Arama yapmak için lütfen yukarıdaki kutulardan birine aramak istediğiniz terimi girin.

Avrupa Birliği Adalet Divanının Türkiye Kararları Bağlamında “Standstill” Hükmü

The “Standstill” Clause in the Context of the Decisions of the European Union Court of Justice

M. Ezgi ERTEN, Esra ÖZGÜN TEKİN

1970 tarihinde imzalanan Katma Protokol’ün 41/1. maddesi Türk vatandaşları için oldukça anlam teşkil etmektedir. Söz konusu madde “standstill” hükmünü açıklamaktadır. Adalet Divanı bu hükmü çeşitli şekillerde yorumlamıştır. İki binli tarihlerden bu yana Divan’ın yorumları yakından takip edilmektedir. Konu ile ilgili günümüze kadar verilen Türk vatandaşlarının durumu hakkındaki kararlar yeni yorumların yapılmasına imkân sağlamıştır. Özellikle “Soysal Kararı” ile standstill hükmünün doğrudan etkisi vurgulanarak, açık şekilde ortaya konmuştur. Bu kararın ardından AB üyesi ülkelere vizesiz girebilme ihtimali ortaya çıkmış ve Türk vatandaşlarının bu karardan faydalanabilmeleri için yapılması gereken hukuki ve siyasi seçeneklerin değerlendirilmesi gerekliliği doğmuştur. Karardan hangi Türk vatandaşlarının faydalanabileceği ve kararın hukuki boyutunun açıklanması önem arz etmektedir. Ortaklık hukuku açısından AB üye ülkelere Türk vatandaşlarının girişi, bu ülkelerde istihdam edilmeleri ve ikamet etme hakları ile ilgili Divan 50’den fazla karar vermiştir. Her ne kadar bu kararlar ile Türk vatandaşlarının AB üye ülkelerdeki hakları da şekillenmiş gibi gözükse de uygulamada hala sorunlar yaşandığı görülmektedir.

Ankara Anlaşması, Schengen Anlaşması, AB-Türkiye Ortaklık Hukuku, Standstill Hükmü, Soysal Kararı, Katma Protokol, Türk Vatandaşlarına Vizesiz Seyahat.

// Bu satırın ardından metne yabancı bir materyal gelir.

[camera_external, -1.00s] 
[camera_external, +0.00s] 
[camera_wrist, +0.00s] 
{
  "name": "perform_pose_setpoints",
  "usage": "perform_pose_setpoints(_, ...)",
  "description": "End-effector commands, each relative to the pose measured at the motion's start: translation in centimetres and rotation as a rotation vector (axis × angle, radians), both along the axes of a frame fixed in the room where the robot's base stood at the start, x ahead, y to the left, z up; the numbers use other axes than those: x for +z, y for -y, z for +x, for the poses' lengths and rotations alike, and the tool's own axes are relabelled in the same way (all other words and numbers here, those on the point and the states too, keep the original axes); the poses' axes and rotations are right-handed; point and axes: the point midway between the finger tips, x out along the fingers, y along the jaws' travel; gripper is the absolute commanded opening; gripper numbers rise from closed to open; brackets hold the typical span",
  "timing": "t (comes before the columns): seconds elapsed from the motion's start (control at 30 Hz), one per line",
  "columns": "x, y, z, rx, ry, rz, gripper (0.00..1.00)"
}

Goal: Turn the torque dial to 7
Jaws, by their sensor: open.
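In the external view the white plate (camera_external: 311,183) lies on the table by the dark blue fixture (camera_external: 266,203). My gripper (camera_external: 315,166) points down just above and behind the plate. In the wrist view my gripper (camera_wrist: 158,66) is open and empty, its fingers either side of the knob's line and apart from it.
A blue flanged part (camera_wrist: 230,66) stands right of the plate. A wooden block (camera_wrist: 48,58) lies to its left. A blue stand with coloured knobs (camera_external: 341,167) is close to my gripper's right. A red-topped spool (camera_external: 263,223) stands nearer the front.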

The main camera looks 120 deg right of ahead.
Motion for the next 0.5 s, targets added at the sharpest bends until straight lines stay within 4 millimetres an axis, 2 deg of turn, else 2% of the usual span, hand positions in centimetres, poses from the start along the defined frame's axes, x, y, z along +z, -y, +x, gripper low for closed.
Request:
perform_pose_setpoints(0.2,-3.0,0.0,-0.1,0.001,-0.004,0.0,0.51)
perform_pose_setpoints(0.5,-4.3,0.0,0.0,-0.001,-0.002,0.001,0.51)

The article 41/1 of the Additional Protocol signed in 1970 is very meaningful for Turkish citizens. The article in question explains the “standstill” provision. The Court of Justice has interpreted this provision in various ways. Since the 2000s, the interpretations of the Divan have been followed closely. In particular, the direct effect of the standstill clause was emphasized with the “Soysal Case” and it was clearly revealed. After this decision, the possibility of visa-free entry to EU member states emerged and the necessity of evaluating the legal and political options that should be made for Turkish citizens to benefit from this decision arose. It is important to explain which Turkish citizens can benefit from the decision and the legal dimension of the decision. In terms of partnership law, the Court has made more than 50 decisions regarding the entry, employment, and residence rights of Turkish citizens in EU member states. Although it seems that the rights of Turkish citizens in EU member states have been shaped with these decisions, it is seen that there are still problems in practice.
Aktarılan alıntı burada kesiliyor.